**Robot trajectory data**
################
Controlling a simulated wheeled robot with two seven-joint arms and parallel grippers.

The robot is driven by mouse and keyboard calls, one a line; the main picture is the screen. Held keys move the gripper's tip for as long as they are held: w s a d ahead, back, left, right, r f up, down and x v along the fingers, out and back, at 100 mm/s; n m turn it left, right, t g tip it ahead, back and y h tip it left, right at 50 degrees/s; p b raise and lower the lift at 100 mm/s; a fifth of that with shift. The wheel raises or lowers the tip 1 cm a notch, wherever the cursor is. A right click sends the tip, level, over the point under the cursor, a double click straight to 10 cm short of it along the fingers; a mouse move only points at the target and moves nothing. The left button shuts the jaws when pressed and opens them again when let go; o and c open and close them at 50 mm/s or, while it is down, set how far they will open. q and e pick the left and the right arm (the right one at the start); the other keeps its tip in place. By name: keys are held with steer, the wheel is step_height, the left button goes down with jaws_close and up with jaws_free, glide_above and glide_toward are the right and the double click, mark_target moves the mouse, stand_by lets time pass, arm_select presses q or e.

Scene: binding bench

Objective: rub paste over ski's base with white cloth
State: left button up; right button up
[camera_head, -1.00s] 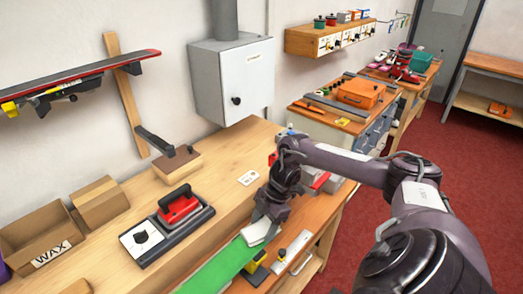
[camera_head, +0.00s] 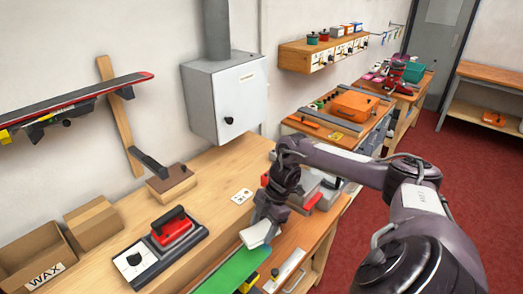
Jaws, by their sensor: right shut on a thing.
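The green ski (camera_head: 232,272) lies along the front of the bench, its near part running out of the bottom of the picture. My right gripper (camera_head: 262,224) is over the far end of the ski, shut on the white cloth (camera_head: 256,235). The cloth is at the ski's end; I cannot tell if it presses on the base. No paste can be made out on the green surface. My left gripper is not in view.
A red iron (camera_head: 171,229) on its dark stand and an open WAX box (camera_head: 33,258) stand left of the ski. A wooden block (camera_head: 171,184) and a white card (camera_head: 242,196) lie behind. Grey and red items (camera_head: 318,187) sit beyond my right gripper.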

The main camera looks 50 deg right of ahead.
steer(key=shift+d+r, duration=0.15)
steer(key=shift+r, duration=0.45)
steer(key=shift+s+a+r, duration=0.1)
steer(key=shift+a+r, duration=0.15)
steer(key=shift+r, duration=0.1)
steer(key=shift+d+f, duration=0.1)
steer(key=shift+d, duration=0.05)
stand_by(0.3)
################
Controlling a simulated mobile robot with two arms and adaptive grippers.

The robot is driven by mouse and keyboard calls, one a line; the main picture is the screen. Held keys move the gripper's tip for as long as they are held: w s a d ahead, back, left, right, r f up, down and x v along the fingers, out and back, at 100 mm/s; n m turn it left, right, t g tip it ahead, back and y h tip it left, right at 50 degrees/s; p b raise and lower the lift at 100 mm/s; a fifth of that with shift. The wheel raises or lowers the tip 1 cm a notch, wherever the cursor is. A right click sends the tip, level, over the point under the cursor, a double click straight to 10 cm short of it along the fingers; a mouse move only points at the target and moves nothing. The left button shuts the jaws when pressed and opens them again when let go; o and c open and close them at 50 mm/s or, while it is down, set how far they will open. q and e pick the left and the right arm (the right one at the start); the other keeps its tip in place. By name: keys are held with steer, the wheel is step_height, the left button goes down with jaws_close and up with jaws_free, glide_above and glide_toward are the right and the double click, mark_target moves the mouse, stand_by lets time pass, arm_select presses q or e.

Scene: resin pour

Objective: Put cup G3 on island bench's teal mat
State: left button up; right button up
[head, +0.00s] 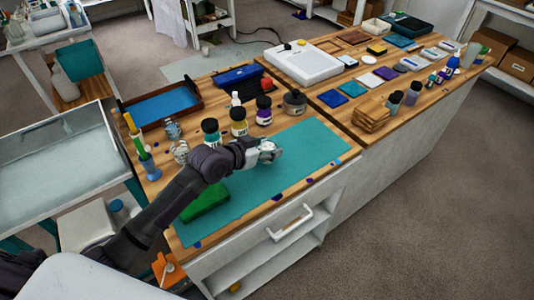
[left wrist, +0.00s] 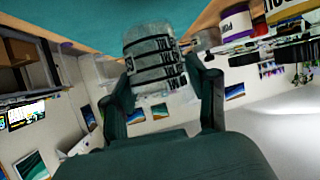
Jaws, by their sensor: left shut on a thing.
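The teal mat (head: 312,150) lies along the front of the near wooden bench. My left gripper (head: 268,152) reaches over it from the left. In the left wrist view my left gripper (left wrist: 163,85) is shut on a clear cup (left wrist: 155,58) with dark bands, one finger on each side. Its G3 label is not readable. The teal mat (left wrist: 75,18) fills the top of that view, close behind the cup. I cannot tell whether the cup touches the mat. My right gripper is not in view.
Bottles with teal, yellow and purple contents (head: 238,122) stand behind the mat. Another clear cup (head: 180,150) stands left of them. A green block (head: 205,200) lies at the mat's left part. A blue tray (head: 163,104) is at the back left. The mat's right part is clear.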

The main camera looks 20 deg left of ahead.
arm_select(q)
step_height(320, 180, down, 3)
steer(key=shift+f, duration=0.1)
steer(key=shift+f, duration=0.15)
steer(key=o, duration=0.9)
################
Where does the word "Objective" appear? Return each line that holds it.

**COMPLETED TASK**
Objective: rub paste over ski's base with white cloth
Objective: Put cup G3 on island bench's teal mat

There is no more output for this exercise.